** What you are asked to do **
Copy the lines of the data below exactly, starting at the first and stopping after the line that contains "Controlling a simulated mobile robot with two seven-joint"; include no pictures.

* START Records for this exercise *

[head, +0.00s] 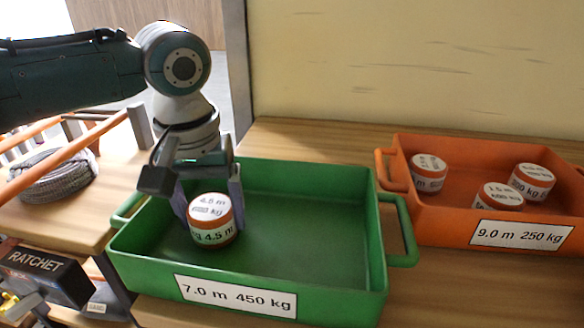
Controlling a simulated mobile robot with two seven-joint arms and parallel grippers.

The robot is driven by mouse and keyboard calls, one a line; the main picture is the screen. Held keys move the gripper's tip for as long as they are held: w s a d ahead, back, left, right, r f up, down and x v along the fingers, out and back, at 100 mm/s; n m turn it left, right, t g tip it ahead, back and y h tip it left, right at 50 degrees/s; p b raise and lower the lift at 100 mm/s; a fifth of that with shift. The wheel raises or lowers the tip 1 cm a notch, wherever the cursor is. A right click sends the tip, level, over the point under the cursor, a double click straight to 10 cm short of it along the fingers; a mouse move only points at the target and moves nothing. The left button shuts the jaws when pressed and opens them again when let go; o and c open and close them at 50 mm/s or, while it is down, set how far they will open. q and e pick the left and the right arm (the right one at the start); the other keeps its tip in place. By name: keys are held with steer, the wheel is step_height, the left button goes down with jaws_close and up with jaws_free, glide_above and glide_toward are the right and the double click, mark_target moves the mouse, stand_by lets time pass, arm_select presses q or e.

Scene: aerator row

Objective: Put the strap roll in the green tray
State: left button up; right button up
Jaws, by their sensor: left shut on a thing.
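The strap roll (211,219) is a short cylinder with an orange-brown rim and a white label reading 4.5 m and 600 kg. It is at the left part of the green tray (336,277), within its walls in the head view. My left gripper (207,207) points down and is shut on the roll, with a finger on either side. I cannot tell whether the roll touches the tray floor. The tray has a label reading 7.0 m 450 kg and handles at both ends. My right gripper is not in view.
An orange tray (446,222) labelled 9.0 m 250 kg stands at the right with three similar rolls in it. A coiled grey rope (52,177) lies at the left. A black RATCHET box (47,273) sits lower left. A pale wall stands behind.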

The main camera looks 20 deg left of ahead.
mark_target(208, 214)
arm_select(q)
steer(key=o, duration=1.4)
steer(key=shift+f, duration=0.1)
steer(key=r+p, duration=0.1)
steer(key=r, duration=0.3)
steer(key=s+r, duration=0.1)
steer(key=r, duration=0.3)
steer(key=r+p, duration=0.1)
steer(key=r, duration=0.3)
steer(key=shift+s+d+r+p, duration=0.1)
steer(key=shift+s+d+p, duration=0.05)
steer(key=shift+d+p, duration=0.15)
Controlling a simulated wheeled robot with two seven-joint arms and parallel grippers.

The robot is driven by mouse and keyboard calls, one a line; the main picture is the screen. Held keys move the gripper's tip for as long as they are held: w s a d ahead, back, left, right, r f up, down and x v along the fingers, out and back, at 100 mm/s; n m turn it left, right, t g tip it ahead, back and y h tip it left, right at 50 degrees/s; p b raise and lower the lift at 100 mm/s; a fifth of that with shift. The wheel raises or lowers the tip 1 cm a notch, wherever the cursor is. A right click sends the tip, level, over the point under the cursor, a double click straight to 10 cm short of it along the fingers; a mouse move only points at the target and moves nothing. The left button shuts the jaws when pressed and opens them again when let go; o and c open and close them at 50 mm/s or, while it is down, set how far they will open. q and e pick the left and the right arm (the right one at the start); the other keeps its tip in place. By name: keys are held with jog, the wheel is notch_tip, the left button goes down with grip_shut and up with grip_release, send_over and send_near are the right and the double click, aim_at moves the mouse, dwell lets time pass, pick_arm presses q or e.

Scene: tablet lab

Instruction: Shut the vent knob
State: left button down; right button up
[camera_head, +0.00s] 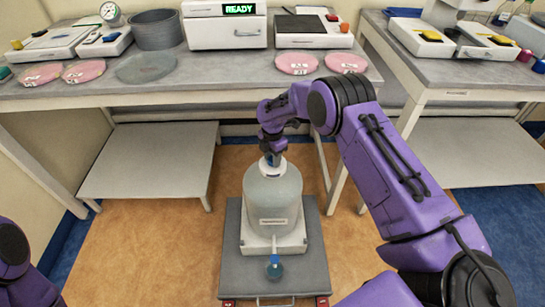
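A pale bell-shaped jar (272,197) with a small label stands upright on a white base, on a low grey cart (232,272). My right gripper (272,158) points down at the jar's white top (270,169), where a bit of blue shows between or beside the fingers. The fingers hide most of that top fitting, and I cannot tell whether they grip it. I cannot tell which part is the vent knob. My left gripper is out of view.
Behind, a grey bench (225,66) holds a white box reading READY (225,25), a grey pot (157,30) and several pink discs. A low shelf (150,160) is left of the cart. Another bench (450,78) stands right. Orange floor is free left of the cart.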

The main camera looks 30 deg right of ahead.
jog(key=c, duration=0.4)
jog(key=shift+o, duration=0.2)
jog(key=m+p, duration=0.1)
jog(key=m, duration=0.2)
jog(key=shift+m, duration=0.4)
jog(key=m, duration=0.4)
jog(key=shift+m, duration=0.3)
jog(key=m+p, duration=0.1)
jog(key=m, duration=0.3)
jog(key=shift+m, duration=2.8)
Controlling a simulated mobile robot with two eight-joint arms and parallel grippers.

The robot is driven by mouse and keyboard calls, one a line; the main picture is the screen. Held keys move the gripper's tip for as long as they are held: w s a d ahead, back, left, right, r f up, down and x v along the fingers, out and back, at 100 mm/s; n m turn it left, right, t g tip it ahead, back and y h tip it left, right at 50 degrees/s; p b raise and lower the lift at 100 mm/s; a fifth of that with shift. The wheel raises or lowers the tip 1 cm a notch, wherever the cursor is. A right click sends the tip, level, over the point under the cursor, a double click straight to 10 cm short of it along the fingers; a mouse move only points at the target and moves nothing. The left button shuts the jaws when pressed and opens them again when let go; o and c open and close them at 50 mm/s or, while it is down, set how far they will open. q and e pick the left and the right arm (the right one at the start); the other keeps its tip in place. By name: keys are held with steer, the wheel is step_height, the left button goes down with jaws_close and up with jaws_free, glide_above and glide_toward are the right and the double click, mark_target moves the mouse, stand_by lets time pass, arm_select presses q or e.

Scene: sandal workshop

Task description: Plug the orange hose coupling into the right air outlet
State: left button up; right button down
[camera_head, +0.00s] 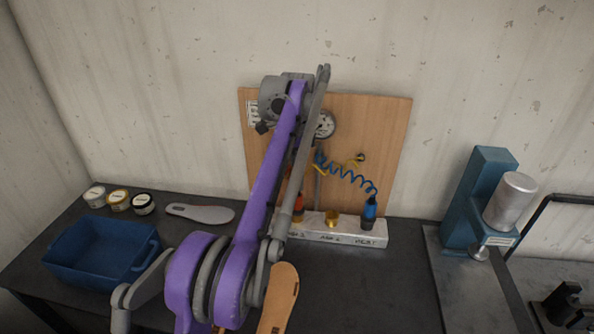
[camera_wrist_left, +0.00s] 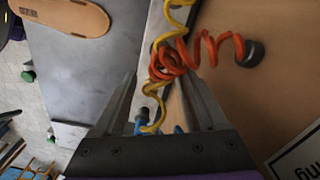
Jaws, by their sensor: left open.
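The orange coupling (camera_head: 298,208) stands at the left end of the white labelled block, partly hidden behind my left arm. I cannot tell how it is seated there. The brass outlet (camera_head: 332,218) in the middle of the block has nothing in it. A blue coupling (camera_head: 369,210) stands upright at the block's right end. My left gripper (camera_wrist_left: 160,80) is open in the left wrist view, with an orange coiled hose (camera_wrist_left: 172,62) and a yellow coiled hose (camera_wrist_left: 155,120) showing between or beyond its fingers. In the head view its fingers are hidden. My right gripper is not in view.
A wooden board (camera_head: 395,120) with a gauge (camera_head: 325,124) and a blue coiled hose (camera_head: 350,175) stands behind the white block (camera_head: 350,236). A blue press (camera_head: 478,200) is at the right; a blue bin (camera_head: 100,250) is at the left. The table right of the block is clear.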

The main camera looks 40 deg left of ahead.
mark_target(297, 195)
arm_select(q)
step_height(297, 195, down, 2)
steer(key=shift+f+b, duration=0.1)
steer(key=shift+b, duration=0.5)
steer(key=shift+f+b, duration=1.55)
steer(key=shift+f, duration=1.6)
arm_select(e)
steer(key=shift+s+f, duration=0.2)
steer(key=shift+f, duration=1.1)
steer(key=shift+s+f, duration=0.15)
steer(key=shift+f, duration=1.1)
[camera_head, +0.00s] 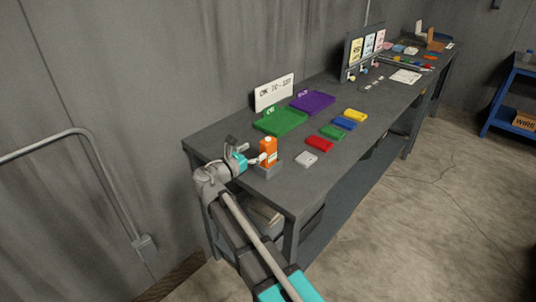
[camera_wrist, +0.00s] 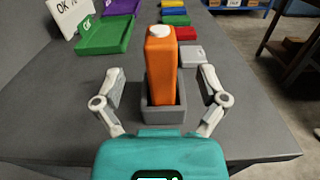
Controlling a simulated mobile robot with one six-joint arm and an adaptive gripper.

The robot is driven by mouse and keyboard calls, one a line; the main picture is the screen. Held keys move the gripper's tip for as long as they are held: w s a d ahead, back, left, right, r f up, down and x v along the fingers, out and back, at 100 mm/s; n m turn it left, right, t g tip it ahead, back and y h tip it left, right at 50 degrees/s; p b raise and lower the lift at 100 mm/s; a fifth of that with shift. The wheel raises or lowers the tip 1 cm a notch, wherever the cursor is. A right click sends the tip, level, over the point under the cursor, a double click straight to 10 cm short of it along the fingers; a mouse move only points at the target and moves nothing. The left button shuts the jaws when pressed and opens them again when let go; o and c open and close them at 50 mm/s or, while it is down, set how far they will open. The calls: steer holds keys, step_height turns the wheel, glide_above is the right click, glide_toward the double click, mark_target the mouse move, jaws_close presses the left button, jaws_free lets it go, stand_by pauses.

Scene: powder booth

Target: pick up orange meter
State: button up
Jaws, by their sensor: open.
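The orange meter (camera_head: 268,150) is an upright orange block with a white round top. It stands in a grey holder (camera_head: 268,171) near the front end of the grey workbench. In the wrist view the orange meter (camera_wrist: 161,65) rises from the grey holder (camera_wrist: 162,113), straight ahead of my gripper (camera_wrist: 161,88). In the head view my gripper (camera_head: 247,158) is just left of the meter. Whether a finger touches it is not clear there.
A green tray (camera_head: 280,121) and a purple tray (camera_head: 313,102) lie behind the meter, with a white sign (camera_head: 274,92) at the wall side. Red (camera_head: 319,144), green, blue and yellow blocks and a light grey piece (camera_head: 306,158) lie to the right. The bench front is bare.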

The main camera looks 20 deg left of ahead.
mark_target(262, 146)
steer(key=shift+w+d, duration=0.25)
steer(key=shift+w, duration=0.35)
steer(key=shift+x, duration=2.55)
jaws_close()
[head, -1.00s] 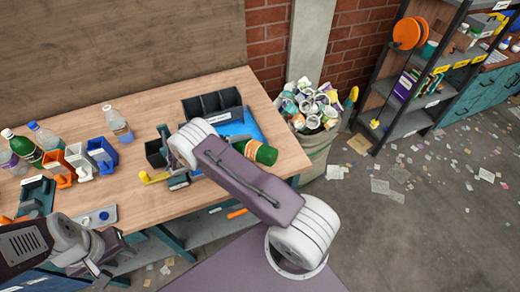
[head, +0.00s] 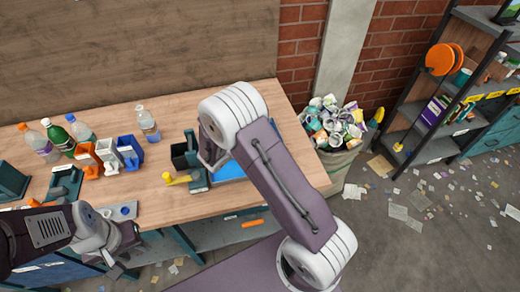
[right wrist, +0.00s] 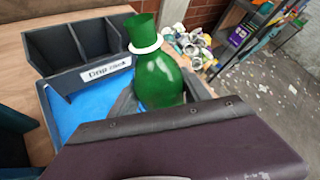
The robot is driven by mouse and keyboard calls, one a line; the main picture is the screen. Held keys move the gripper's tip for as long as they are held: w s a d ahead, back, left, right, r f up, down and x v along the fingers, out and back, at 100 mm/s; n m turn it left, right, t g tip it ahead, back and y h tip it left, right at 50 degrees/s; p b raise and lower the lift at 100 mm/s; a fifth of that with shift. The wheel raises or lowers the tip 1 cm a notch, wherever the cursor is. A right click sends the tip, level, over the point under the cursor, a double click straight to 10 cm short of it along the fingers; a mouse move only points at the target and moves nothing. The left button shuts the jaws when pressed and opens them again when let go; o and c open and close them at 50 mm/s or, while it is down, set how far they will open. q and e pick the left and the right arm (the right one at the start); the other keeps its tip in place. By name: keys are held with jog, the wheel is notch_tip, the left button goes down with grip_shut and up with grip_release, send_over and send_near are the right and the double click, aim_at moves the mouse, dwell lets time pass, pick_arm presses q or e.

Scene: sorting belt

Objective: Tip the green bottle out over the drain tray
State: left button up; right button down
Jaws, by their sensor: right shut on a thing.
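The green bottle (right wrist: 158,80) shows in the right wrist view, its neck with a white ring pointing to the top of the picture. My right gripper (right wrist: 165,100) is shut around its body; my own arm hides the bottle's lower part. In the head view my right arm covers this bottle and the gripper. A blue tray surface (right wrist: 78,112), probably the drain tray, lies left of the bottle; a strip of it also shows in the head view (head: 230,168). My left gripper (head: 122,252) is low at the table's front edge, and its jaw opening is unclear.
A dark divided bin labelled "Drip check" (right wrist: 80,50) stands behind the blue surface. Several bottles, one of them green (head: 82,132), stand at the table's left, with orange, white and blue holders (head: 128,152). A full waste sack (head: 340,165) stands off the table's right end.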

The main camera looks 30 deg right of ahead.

* END Records for this exercise *

** Full response **
[head, +0.00s] 
Controlling a simulated mobile robot with two seven-joint arms and parallel grippers.

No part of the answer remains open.